Élisée avait failli ne pas comprendre, mais il s’est ravisé (I Rois 19,19-21). On voit d’ailleurs que Jésus a les mêmes exigences que le prophète Élie.
Jésus n’est donc pas insensible aux personnes : il ne relativise pas l’importance de l’amour de ses proches, mais il nous rappelle la priorité d’un autre amour !
Aimer Dieu par dessus tout n’a jamais été un obstacle ou une limitation à l’amour du prochain, parce que servir Dieu, c’est servir l’Évangile : c’est annoncer aux hommes la Bonne Nouvelle, c’est les attirer vers Dieu, les aider à progresser dans la sainteté et
parvenir à la vie éternelle, et il n’y a pas de meilleure façon de les aimer.

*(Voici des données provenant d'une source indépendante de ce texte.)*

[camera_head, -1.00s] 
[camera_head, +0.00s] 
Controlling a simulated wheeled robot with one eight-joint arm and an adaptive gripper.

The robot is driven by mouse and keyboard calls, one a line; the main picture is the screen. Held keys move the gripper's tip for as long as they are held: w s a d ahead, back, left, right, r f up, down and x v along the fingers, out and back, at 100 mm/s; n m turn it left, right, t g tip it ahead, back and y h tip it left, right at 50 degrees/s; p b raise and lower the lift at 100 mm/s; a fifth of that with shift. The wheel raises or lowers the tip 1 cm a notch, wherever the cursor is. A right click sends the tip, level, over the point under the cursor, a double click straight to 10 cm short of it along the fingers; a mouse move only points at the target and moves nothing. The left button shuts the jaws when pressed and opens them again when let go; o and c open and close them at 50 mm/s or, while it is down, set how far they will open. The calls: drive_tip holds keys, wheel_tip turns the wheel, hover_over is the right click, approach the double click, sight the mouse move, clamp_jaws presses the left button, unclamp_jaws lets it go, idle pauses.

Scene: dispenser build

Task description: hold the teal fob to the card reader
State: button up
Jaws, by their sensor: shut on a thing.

« Celui qui met la main à la charrue et regarde en arrière, n’est pas fait pour le Royaume. » (Luc 9,62). Celui qui a décidé de dire « oui » à l’appel de Dieu, ne doit pas regarder en arrière. Sa vie aurait pu être différente, sans être mauvaise, mais,
puisqu’il a choisi la meilleure part, il ne doit pas rêver d’autre chose : il se gâcherait la vie.
Cette parole n’est pas dure, elle veut rendre libre celui qui a choisi de donner sa vie. Celui qui vit dans l’incertitude et passe sa vie à regretter les choix qu’il n’a pas faits et qu’il aurait pu faire, ne peut pas être en paix.